Dividend yields up to 9.9%! Which of these cheap FTSE 100 stocks should I buy?
Image source: Getty Images
I’m searching for the best FTSE 100 bargain stocks to buy today. I’m seeking blue-chip shares that offer a brilliant blend of sky-high dividend yields and rock-bottom price-to-earnings (P/E) ratios.
Both British American Tobacco (LSE:BATS) and SSE (LSE:SSE) offer outstanding all-round value, on paper. The cheapness of their shares can be seen in the table below.
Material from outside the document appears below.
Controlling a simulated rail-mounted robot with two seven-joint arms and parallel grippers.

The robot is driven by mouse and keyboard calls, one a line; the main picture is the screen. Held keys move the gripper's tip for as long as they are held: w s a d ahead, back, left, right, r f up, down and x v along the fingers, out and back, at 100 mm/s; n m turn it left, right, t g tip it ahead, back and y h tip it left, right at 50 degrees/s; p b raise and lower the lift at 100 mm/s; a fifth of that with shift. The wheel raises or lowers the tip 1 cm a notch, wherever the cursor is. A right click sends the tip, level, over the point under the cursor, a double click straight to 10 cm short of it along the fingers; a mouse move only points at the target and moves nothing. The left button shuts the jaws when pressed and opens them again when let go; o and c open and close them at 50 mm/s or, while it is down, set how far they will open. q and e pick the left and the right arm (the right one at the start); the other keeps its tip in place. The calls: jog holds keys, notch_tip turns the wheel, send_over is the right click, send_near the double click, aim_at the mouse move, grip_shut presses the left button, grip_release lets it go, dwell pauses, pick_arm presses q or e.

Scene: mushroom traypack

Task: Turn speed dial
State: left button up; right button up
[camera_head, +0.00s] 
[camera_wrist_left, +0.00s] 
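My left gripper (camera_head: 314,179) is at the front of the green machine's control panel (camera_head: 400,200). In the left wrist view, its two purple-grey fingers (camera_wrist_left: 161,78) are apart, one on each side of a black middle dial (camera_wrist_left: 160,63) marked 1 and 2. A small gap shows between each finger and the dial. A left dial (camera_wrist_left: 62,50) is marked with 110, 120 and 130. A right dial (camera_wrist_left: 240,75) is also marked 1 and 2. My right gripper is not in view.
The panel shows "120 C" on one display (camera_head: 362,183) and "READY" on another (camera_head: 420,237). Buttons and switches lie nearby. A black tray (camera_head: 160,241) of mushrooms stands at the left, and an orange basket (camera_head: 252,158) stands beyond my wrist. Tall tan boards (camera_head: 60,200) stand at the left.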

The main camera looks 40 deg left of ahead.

Forward dividend yield | Forward P/E ratio | |
---|---|---|
British American Tobacco | 9.9% | 7.3 times |
SSE | 4.2% | 9.5 times |
FTSE 100 | 3.8% | 10.5 times |
Both British American Tobacco’s and SSE’s share prices look exceptionally cheap compared with the broader Footsie too. But which would be the better stock to buy right now?
Reliable dividends
The addictive nature of tobacco products has enabled cigarette producers to pay market-beating dividends for years. Sales — and thus cash flows — remain stable at all points of the economic cycle, a common quality among many of the best dividend stocks.
During 2023, British American’s organic revenues (at constant currencies) rose 3.1% year on year, even as the global economy struggled. This enabled it to raise the dividend 2% year on year, to 235.52p per share.
On top of this, the FTSE firm announced a £1.6bn share buyback programme lasting through to the end of 2025.
Under threat
City analysts are expecting company dividends to continue to rise over the next two years too. Yet I’m not convinced enough to buy British American shares today.
I’m searching for a stock that can provide me with solid capital gains as well as a healthy passive income. And as the chart below shows, the tobacco titan’s share price has fallen sharply in recent years.
Tobacco companies have plunged in value as the future of their traditional combustible products becomes gloomier. It’s hard to see how British American Tobacco (along with fellow Footsie stock Imperial Brands) can break out of this downturn as regulators step up the fight against cigarettes.
Analysts at Citi reckon that the US, UK, Australia and parts of mainland Europe will be ‘smoke free’ by 2050 as consumer habits change. And, worryingly, lawmakers are increasing restrictions on the sale, marketing and usage of next-generation products like e-cigarettes too.
Power play
This doesn’t necessarily make SSE a better share to buy however. The energy producer, like any utility stock, is also under the close watch of lawmakers. And possible changes by regulator Ofgem — from price controls to limiting dividends — are constant threats that could smack investor returns.
At the moment though, the trading landscape remains largely favourable for power generators. In fact, given the company’s rapid investment in renewable energy, I think the potential long-term benefits of owning this FTSE share outweigh the risks.
Like British American, the defensive nature of its operations gives SSE the financial means to pay a stable and growing dividend. But it has a far greater opportunity to grow profits (and thus improve its share price) in the years ahead as the green energy revolution kicks on.
I’m encouraged by the huge investment the firm’s making to capitalise on the decarbonisation theme too, as the chart above shows. While this is expensive, I feel it could pave the way for strong investor returns.
This is why I’ll consider adding SSE shares to my portfolio when I next have cash to invest.